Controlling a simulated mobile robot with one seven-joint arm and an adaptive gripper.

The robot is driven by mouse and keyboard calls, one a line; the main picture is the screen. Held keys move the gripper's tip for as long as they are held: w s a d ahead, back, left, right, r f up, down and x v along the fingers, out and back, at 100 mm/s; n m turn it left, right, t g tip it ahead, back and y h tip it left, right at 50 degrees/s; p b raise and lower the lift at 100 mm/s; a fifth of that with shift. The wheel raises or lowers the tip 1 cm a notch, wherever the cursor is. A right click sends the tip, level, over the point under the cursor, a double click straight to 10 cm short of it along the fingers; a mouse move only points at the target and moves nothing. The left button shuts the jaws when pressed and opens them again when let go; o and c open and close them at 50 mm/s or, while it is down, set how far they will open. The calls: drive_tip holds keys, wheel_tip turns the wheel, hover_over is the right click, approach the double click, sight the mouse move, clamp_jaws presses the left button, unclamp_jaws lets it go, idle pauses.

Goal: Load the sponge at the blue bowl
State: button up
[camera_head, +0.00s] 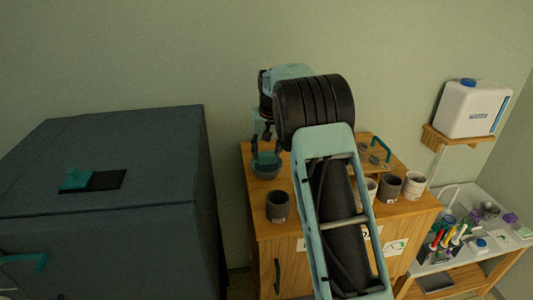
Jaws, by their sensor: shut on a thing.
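My gripper (267,147) points down over the bowl, shut on this sponge. I cannot tell whether the sponge touches the bowl's bottom. My arm hides part of the cabinet top to the right.
A dark cup (278,206) stands close in front of the bowl. More cups (390,187) stand right of my arm. A water canister (473,108) sits on a wall shelf.

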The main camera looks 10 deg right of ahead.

****************************************

[DIRECTIONS FOR THIS TASK] Please reproduce the listing exactly from its opening line through the line that contains "[camera_head, +0.00s]", both included, with all pictures omitted.

[EXERCISE RESULT]
Controlling a simulated mobile robot with one seven-joint arm and an adaptive gripper.

The robot is driven by mouse and keyboard calls, one a line; the main picture is the screen. Held keys move the gripper's tip for as long as they are held: w s a d ahead, back, left, right, r f up, down and x v along the fingers, out and back, at 100 mm/s; n m turn it left, right, t g tip it ahead, back and y h tip it left, right at 50 degrees/s; p b raise and lower the lift at 100 mm/s; a fifth of that with shift. The wheel raises or lowers the tip 1 cm a notch, wherever the cursor is. A right click sends the tip, level, over the point under the cursor, a double click straight to 10 cm short of it along the fingers; a mouse move only points at the target and moves nothing. The left button shuts the jaws when pressed and opens them again when let go; o and c open and close them at 50 mm/s or, while it is down, set how far they will open. The calls: drive_tip holds keys, wheel_tip turns the wheel, hover_over is the right click, approach the double click, sight the mouse move, clamp_jaws presses the left button, unclamp_jaws lets it go, idle pauses.

Goal: Load the sponge at the blue bowl
State: button up
[camera_head, +0.00s] 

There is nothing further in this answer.